Brief> The lines to extract begin at the one containing "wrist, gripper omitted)" and run to the end of the listing; set them down exactly and alone.

Information supplied>
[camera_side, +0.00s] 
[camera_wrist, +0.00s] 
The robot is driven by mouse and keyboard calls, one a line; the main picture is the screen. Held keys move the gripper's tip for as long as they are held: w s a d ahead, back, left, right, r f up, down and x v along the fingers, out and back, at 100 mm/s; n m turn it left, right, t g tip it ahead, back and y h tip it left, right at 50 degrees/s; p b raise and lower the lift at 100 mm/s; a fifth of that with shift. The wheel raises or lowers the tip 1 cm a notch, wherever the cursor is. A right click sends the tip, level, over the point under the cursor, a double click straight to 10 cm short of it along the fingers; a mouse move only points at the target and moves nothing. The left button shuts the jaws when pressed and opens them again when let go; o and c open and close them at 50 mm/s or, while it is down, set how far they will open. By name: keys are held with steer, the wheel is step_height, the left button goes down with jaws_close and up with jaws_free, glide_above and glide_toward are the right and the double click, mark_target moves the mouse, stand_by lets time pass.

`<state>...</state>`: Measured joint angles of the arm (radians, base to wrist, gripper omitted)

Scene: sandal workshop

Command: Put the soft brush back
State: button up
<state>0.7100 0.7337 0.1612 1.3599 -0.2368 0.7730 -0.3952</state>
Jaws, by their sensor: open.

Exercise output>
`<state>...</state>`: Measured joint angles of the arm (radians, base to wrist, gripper omitted)

Scene: sandal workshop

Command: Put the soft brush back
State: button up
<state>0.7100 0.7337 0.1612 1.3599 -0.2368 0.7730 -0.3952</state>
Jaws, by their sensor: open.

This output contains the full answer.